Defining the connection by $$\tilde ω ≡ ω^a_b E_a^b + θ^a E_a + θ_b E^b + h E,$$ the result is that all $4$ structure equations now combine to give you $$\tilde Ω = d\tilde ω + {\tilde ω}^2,$$ where $\tilde Ω = Ω^a_b E_a^b + Θ^a E_a + Θ_b E^b + H E$ is the combined $2$-form.

In the general case of $n$ dimensions, it is also possible to set up the geometry to work with $SL(n+1)$ instead, but the structure equations will be slightly different.
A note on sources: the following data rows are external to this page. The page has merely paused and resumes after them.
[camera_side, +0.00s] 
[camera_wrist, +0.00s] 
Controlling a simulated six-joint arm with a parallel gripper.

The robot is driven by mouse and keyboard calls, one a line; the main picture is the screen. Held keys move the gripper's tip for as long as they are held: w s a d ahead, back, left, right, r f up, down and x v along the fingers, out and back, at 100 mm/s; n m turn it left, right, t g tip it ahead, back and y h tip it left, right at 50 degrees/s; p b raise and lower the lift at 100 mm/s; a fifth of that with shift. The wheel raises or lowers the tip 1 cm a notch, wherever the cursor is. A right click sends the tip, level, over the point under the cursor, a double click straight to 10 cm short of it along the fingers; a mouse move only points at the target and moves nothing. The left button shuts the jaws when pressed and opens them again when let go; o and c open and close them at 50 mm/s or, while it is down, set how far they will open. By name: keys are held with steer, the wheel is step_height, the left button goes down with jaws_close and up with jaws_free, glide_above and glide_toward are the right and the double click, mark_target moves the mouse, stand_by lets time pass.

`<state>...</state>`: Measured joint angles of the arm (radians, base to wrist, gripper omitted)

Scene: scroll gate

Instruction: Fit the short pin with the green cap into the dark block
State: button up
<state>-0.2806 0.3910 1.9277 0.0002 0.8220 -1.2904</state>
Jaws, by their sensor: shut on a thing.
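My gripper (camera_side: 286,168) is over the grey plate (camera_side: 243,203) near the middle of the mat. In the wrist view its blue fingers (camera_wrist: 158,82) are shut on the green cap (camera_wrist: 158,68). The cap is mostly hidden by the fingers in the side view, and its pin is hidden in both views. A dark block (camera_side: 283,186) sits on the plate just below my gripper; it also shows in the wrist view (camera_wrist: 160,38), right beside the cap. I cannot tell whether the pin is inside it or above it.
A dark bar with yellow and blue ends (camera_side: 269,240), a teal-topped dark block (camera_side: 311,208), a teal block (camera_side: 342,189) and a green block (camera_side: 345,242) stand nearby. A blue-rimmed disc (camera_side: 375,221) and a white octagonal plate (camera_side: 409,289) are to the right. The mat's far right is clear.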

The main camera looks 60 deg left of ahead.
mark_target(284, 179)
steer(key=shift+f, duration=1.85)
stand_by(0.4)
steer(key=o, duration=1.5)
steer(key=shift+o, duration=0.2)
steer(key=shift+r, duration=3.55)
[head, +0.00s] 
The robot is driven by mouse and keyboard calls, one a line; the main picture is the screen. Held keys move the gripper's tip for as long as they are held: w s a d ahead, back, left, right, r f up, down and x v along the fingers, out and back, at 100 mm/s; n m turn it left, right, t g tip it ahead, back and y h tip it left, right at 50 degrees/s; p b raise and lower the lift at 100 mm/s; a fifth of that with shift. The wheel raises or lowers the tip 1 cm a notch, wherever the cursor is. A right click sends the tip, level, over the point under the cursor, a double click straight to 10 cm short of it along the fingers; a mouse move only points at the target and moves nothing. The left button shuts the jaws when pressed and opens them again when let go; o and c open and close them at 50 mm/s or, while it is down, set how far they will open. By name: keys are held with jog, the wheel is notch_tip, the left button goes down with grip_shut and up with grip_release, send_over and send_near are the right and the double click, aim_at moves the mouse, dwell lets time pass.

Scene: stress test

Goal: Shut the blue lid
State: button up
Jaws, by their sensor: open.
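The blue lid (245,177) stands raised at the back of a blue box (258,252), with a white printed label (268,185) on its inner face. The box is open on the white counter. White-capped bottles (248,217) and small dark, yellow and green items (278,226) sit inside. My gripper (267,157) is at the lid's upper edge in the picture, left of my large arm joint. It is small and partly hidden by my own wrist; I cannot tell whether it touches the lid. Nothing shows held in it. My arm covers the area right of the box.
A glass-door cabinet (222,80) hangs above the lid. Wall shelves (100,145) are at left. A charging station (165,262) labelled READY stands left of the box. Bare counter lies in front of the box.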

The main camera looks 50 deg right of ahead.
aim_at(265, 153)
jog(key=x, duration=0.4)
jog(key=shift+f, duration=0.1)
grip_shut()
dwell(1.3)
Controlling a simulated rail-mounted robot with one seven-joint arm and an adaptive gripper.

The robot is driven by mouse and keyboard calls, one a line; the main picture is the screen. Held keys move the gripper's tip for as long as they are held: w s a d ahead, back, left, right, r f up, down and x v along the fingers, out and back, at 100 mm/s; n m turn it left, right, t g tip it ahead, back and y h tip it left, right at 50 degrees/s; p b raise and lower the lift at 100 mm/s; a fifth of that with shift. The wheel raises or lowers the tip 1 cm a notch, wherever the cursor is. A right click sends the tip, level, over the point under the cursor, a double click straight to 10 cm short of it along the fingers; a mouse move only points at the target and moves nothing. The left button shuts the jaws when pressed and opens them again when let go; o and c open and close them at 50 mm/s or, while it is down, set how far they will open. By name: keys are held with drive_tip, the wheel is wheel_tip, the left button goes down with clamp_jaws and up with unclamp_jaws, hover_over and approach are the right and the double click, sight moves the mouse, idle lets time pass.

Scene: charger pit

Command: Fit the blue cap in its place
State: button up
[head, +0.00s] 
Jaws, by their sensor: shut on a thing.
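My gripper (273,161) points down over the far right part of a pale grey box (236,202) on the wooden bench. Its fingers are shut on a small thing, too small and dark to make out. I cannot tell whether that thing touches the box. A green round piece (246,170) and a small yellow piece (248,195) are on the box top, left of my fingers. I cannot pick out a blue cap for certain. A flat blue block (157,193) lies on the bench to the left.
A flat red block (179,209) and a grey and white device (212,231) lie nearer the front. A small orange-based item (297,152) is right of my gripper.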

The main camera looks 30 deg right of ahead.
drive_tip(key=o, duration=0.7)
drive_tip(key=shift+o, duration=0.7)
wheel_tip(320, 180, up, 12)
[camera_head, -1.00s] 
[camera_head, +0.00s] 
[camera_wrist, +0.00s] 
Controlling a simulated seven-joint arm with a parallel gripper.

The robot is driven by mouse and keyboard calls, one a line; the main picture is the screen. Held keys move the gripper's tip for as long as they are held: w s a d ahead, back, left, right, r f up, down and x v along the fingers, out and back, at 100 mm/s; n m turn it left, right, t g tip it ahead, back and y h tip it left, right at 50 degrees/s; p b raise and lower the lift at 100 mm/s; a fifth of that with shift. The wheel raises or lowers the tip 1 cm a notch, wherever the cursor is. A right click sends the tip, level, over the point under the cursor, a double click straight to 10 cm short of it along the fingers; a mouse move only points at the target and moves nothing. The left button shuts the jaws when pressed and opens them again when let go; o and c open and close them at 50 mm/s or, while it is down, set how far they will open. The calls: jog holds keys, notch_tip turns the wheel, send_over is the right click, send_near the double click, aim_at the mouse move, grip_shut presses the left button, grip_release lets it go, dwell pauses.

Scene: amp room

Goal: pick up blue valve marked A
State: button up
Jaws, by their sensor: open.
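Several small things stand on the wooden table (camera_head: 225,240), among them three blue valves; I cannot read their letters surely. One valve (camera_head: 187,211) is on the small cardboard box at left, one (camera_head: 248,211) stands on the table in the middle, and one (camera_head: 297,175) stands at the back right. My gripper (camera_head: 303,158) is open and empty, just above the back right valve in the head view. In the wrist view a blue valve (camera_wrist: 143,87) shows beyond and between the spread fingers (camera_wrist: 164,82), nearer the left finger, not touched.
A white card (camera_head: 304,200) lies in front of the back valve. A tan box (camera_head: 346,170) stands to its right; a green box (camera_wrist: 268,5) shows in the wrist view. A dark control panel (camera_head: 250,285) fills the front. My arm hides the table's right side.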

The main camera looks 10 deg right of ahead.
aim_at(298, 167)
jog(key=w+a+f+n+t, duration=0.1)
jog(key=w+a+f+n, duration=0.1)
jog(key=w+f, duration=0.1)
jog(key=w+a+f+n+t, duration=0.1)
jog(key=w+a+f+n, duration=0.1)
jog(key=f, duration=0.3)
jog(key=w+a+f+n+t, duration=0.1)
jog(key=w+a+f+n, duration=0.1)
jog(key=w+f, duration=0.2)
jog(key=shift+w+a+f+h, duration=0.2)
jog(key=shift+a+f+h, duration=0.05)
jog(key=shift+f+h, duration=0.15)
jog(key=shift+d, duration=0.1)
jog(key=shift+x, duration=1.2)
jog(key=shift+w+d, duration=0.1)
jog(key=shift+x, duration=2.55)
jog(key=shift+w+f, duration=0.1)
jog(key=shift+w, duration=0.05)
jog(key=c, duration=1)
In that case, the two co-frames fit in with the $GL(n)$ connection as two sets of pseudo-translation generators that make up an $SL(n+1)$ connection, which is $SL(5)$, when $n = 4$. Either geometry provides a way to removing the frame metric from the background, resulting in a truly background-free gauge theory ... in which the metric itself emerges from the gauge field one-form.

Why $SL(5)$? Because the symmetry group of the Law Of Inertia - when stated in this form $$\frac{d^2y^a}{ds^2} = 0 \quad (a = 0,1,2,3),$$ is $SL(5)$. So, an $SL(5)$ foundation for a theory of gravity is one which gauges the symmetry group of the Law Of Inertia.

Answer 6

In general relativity we describe spacetime as a manifold with a semi-Riemannian metric. However, this metric needs to be locally compatible with the flat-spacetime metric of special relativity, and the SR metric in turn needs to be compatible with the spatial metric of Euclidean geometry, on a 3-surface of simultaneity.

The spatial metric of Euclidean geometry is symmetric. For example, Euclidean geometry has a dot product, which can be used to measure the angle between two vectors. Angles are symmetric. Say we notate the angle between vector A and vector B as $\theta(A,B)$. Then we have an assumption built in to Euclidean geometry that $\theta(A,B)=\theta(B,A)$. Euclidean geometry is verified experimentally on small distance scales, so we need to have this property.